Some additional background information:
This method of comparing probability vectors is fundamental in machine learning, because we have the following "recipe" for a classification algorithm which classifies objects into one of $K$ distinct classes. Suppose that we are given a list of training examples $x_i \in \mathbb R^n$ and corresponding one-hot encoded label vectors $y_i \in \mathbb R^K$. (So if the $i$th training example belongs to class $k$, then the $k$th component of the vector $y_i$ is $1$ and the other components are $0$.) Let $S: \mathbb R^K \to \mathbb R^K$ be the softmax function defined by $$ S(u) = \begin{bmatrix} \frac{e^{u_1}}{\sum_k e^{u_k}} \\ \vdots \\ \frac{e^{u_K}}{\sum_k e^{u_k}} \end{bmatrix}. $$ The softmax function is useful because it converts a vector in $\mathbb R^K$ into a probability vector. To develop a classification algorithm, we attempt to find a function $f: \mathbb R^n \to \mathbb R^K$ such that for each training example $x_i$ the probability vector $p_i = S(f(x_i))$ is close to $y_i$ in the sense that $\ell(p_i, y_i)$ is small. For example, $f$ might be a neural network with a particular architecture, and the parameter vector $\theta$ which contains the weights of the neural network is chosen to minimize $$ \sum_{i = 1}^N \ell(p_i, y_i), $$ where $N$ is the number of training examples. (Multiclass logistic regression is the especially simple case where $f$ is assumed to be affine: $f(x_i) = A x_i + b$.)

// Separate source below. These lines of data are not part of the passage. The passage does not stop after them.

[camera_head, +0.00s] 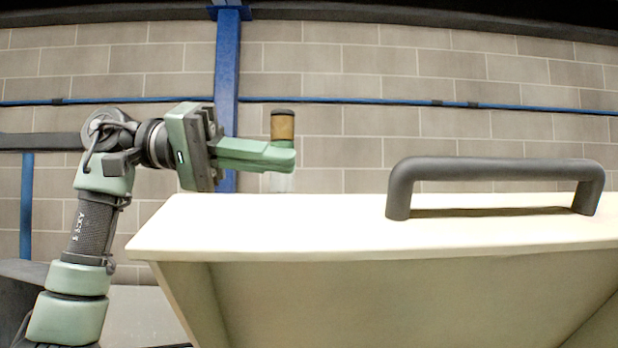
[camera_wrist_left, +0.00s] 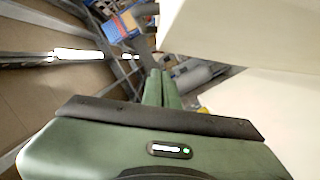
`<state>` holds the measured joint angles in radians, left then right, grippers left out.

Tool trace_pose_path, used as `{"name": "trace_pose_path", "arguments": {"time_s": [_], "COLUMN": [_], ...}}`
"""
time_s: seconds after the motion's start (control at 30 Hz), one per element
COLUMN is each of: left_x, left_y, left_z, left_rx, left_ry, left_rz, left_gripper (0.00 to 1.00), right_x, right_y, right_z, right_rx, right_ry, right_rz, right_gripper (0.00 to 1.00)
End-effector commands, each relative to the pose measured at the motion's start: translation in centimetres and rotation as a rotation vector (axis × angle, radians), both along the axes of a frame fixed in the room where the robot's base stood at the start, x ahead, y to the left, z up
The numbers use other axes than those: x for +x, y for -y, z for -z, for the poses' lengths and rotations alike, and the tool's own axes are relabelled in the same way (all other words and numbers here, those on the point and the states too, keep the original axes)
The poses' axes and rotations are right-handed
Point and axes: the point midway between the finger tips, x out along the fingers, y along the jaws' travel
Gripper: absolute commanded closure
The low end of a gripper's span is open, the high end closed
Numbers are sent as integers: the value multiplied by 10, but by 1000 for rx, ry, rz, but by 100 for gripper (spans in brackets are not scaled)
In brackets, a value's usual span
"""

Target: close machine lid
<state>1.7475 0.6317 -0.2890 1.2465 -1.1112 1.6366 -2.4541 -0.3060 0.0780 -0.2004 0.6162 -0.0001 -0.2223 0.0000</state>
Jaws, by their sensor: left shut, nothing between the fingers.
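The machine lid (camera_head: 330,222) is a large cream panel across the lower right of the head view, with a dark grey bar handle (camera_head: 490,167) on its top. The shaded inner side shows below its front edge, so it appears raised. My left gripper (camera_head: 284,156) is shut and empty, at the lid's far left edge in the picture, pointing right. I cannot tell whether it touches the lid. In the left wrist view the closed fingers (camera_wrist_left: 162,88) point ahead, with cream panels (camera_wrist_left: 240,32) close on their right. My right gripper is out of view.
A brown cylinder with a dark top (camera_head: 283,125) shows just above the left fingertips, apparently behind them. A blue post (camera_head: 227,60) and a block wall (camera_head: 400,70) stand behind. The wrist view shows cluttered shelving beyond the fingers.

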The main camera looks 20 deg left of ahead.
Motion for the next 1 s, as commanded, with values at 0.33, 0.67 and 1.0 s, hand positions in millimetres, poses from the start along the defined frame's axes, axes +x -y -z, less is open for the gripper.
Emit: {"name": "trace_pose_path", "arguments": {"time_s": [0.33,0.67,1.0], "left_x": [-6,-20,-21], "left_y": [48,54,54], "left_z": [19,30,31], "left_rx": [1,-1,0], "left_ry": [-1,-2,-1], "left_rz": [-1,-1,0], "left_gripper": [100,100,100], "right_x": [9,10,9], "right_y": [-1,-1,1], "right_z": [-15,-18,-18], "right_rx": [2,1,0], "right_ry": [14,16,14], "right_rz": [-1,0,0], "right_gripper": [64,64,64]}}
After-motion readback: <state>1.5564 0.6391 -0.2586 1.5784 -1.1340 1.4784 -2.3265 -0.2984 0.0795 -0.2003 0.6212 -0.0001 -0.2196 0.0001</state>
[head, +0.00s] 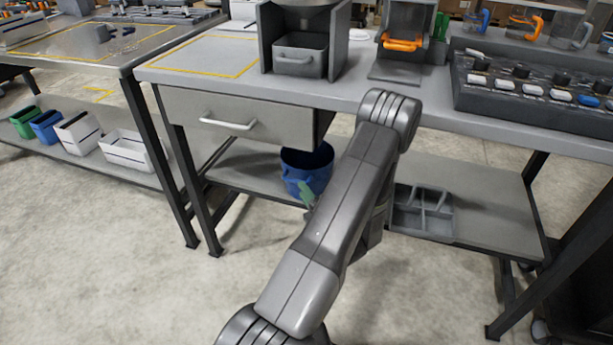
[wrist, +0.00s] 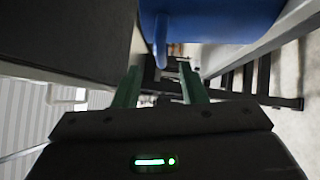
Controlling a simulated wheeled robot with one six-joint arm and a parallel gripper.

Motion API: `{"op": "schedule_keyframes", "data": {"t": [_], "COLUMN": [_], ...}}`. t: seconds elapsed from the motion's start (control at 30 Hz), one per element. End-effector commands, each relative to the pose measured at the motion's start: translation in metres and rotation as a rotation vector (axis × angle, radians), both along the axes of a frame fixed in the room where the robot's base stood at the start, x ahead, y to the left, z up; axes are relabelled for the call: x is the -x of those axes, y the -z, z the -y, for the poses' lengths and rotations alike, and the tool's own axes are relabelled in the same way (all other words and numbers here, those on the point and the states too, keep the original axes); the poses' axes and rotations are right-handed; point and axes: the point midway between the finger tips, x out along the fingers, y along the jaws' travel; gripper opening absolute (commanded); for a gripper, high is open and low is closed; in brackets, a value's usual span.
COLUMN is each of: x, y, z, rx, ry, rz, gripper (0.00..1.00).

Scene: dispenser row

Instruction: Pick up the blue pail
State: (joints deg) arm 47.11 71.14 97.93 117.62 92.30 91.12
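The blue pail (head: 302,163) stands on the lower shelf of the middle table, below the drawer. My arm hides its right side in the head view. A green finger of my gripper (head: 307,193) shows in front of the pail's lower part. In the wrist view the pail's blue wall (wrist: 225,20) fills the top, with a narrow blue part hanging down at its left. My gripper (wrist: 158,68) has its two green fingers apart, pointing towards that blue part. Nothing is clearly held between them. I cannot tell whether a finger touches the pail.
The drawer (head: 237,122) hangs above and left of the pail. A table leg (head: 196,190) stands left of it. A grey divided caddy (head: 422,212) is on the shelf to the right. Bins, including a white one (head: 128,148), sit on the left table's lower shelf.

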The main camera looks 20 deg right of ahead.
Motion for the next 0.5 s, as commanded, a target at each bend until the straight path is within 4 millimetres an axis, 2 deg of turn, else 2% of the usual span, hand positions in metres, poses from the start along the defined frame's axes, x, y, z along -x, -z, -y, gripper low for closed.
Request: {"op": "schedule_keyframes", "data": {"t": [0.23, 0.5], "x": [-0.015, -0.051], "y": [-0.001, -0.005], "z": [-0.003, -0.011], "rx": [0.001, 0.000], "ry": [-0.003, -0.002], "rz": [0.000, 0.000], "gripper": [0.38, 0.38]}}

One way to discover the cross-entropy loss function is to go through the steps of using maximum likelihood estimation to estimate the parameter vector $\theta$ which specifies $f$ (assuming that $f$ is restricted to be a member of a certain parameterized family of functions, such as affine functions or neural networks with a particular architecture). The cross-entropy loss function just pops out of the MLE procedure. This is the approach that currently seems the most clear to me. There is also an information theory viewpoint.
Is there any simple way to recognize that the cross-entropy loss function is a "natural" way to compare probability vectors?